=== Exercise prompt ===
Will you repeat only the lines from the one with "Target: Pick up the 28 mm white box" through the one with "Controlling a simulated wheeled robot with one", both included, leaving every picture out?

=== Available data ===
----------

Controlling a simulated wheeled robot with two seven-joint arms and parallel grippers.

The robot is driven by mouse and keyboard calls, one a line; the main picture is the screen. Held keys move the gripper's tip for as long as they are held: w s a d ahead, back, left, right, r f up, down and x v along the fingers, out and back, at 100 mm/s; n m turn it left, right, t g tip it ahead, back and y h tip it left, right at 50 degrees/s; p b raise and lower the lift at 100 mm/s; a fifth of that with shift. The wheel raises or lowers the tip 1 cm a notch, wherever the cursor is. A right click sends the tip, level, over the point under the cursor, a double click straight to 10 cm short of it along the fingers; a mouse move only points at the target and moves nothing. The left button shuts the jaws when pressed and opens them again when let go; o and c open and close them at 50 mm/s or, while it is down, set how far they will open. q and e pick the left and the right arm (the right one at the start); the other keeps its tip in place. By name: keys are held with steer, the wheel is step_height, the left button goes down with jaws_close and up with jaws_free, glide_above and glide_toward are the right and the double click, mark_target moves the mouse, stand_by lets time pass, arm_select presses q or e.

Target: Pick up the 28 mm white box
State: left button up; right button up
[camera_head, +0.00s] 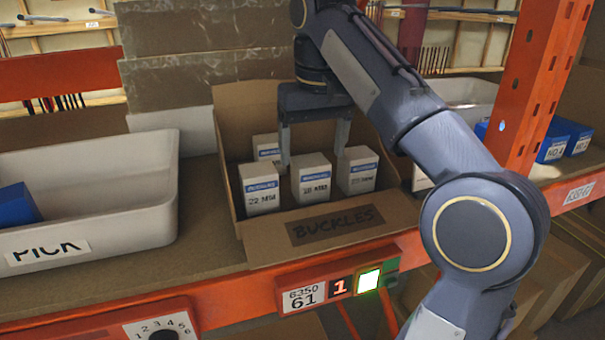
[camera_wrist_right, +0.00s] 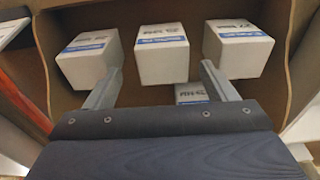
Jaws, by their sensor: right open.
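Several white boxes with blue label bands stand in a cardboard bin marked BUCKLES (camera_head: 390,212). Three show clearly in the head view: a left box (camera_head: 260,189), a middle box (camera_head: 311,178) and a right box (camera_head: 357,170). A fourth box (camera_head: 266,147) is partly hidden behind. The size print is too blurred to tell surely which is the 28 mm one. My right gripper (camera_head: 313,160) is open and empty, fingers pointing down over the bin around the middle box's upper area. In the wrist view, the right gripper (camera_wrist_right: 160,88) has boxes beyond and between its fingers.
A grey tote (camera_head: 165,215) with a blue box (camera_head: 17,205) stands left of the bin. An orange rack post (camera_head: 540,80) rises at the right, with blue boxes (camera_head: 568,138) beyond it. The bin's cardboard walls enclose the boxes closely.

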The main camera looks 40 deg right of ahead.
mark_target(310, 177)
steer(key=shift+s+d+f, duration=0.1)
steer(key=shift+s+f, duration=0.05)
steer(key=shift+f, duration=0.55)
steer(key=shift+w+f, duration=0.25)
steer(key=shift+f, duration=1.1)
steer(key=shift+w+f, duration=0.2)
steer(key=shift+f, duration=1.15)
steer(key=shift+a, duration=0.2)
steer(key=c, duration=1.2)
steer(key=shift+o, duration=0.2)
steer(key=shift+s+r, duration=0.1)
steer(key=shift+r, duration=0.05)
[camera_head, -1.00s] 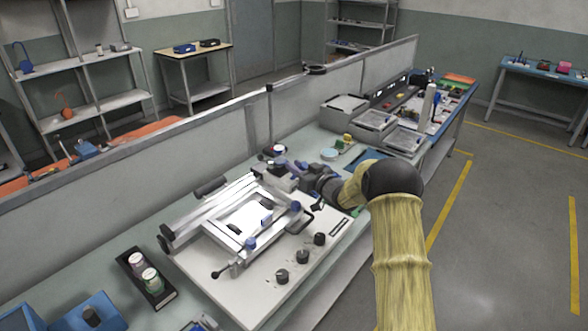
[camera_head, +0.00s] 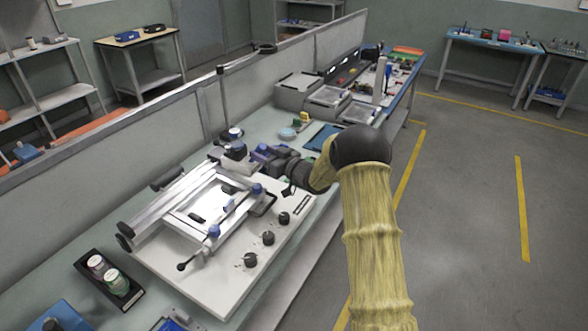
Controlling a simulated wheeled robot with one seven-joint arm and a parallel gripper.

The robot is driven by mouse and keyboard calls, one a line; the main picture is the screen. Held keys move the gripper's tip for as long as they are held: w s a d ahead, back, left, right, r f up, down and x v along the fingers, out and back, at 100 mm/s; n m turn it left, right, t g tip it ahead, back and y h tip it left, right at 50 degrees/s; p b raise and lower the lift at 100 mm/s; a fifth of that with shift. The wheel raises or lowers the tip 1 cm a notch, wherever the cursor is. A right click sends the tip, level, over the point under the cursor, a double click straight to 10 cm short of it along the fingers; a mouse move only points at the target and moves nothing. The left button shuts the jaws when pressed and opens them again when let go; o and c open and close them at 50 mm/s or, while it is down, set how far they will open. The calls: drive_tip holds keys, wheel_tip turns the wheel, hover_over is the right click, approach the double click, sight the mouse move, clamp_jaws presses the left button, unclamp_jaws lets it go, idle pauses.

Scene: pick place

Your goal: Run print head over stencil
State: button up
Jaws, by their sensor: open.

----------

=== Solution to the problem ===
Target: Pick up the 28 mm white box
State: left button up; right button up
[camera_head, +0.00s] 
[camera_wrist_right, +0.00s] 
Jaws, by their sensor: right open.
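Several white boxes with blue label bands stand in a cardboard bin marked BUCKLES (camera_head: 390,212). Three show clearly in the head view: a left box (camera_head: 260,189), a middle box (camera_head: 311,178) and a right box (camera_head: 357,170). A fourth box (camera_head: 266,147) is partly hidden behind. The size print is too blurred to tell surely which is the 28 mm one. My right gripper (camera_head: 313,160) is open and empty, fingers pointing down over the bin around the middle box's upper area. In the wrist view, the right gripper (camera_wrist_right: 160,88) has boxes beyond and between its fingers.
A grey tote (camera_head: 165,215) with a blue box (camera_head: 17,205) stands left of the bin. An orange rack post (camera_head: 540,80) rises at the right, with blue boxes (camera_head: 568,138) beyond it. The bin's cardboard walls enclose the boxes closely.

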The main camera looks 40 deg right of ahead.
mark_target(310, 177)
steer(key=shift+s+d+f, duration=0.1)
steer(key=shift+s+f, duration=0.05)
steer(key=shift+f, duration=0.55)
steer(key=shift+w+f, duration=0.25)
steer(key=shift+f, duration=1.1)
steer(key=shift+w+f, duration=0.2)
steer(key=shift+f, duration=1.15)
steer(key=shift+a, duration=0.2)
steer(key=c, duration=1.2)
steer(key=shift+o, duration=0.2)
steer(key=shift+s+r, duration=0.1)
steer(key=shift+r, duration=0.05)
[camera_head, -1.00s] 
[camera_head, +0.00s] 
Controlling a simulated wheeled robot with one seven-joint arm and a parallel gripper.

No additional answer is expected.